Ce qui n’a cessé de l’indigner et de l’inquiéter : l’incorrigible propension des hommes – même les meilleurs, même les plus intelligents – à préférer leurs convictions aux leçons des faits et aux conclusions de la logique. Mais les illusions, les idéologies et les aveuglements repoussent constamment, semblables aux têtes d’une hydre. Alors le philosophe était toujours prêt à combattre, à trancher les surgeons nouveaux. Il savait ce combat sans fin, et pour une part désespéré.

POUR UN VRAI DÉBAT

Assez lucide pour être pessimiste, il gardait à l’esprit que l’intelligence ne pèse pas lourd contre les puissances obscures. Mais il persistait à vouloir toujours faire entendre la voix de la raison contre les engouements collectifs et emportements dominants. Au risque d’être parfois victime, à son tour, de ses partis pris.
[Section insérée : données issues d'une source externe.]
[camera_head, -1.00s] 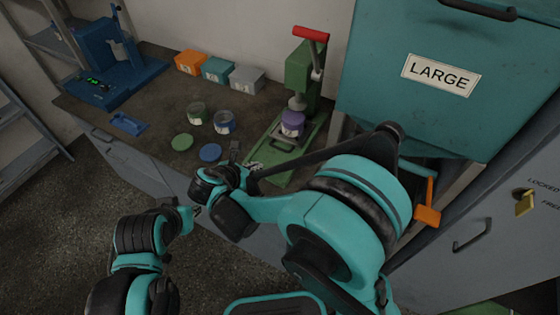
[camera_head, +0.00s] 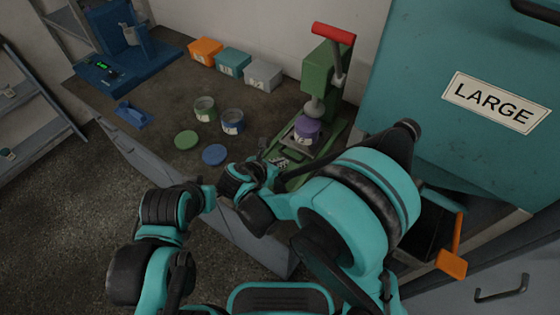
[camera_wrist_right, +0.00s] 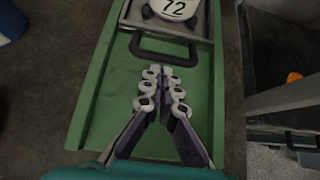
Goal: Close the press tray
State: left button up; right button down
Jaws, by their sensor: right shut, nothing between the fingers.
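The green press (camera_head: 318,72) with a red lever stands on the bench. Its metal tray (camera_head: 290,139) sits on the green base and bears a purple jar (camera_head: 307,131). In the right wrist view, the tray (camera_wrist_right: 124,12) has a dark loop handle (camera_wrist_right: 163,60) at its near edge, and the jar's lid (camera_wrist_right: 175,8) is marked 72. My right gripper (camera_head: 277,162) is shut and empty over the green base, just in front of the handle; its fingertips (camera_wrist_right: 163,74) point at it. I cannot tell whether they touch. My left gripper (camera_head: 209,192) is in front of the bench, its fingers unclear.
Two open jars (camera_head: 205,108) (camera_head: 232,121) and their green (camera_head: 186,140) and blue (camera_head: 214,154) lids lie left of the press. Orange, teal and grey boxes (camera_head: 263,76) line the wall. A large teal cabinet (camera_head: 450,60) stands close at right.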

Pour beaucoup de gens pressés et inattentifs, les positions politiques de Revel se résument au libéralisme pur et dur, à un soutien indéfectible à l’Amérique, à la critique acerbe de la complicité entre les intellectuels de gauche et le totalitarisme communiste. Ce n’est pas totalement faux, mais terriblement simpliste. Car l’essentiel de sa démarche ne consistait pas à se battre “pour” l’économie libérale ou la politique de Bush. Son intervention consistait au contraire à dissiper les erreurs et les fausses critiques, pour laisser place à un vrai débat.

C’est pourquoi, au lieu de voir en lui un ennemi irréductible, une sorte de réactionnaire épouvantable et crispé, les intellectuels de gauche auraient pu être attentifs à ce qu’il leur désignait comme pires pièges à éviter pour eux-mêmes : la complaisance envers les criminels révolutionnaires, l’indulgence envers les dictateurs mieux-disant, la prime au totalitarisme ami. Ce ne n’est pas exactement ce qu’ils firent, mais on ne saurait s’en étonner. Car la vertu n’est que rarement affaire collective. C’est avant tout une qualité individuelle.

Dans tous les combats qu’il a menés, non sans parfois quelque excès de verve, c’est finalement cette vieille boussole, la vertu, qui conduisait Revel, comme autrefois Socrate.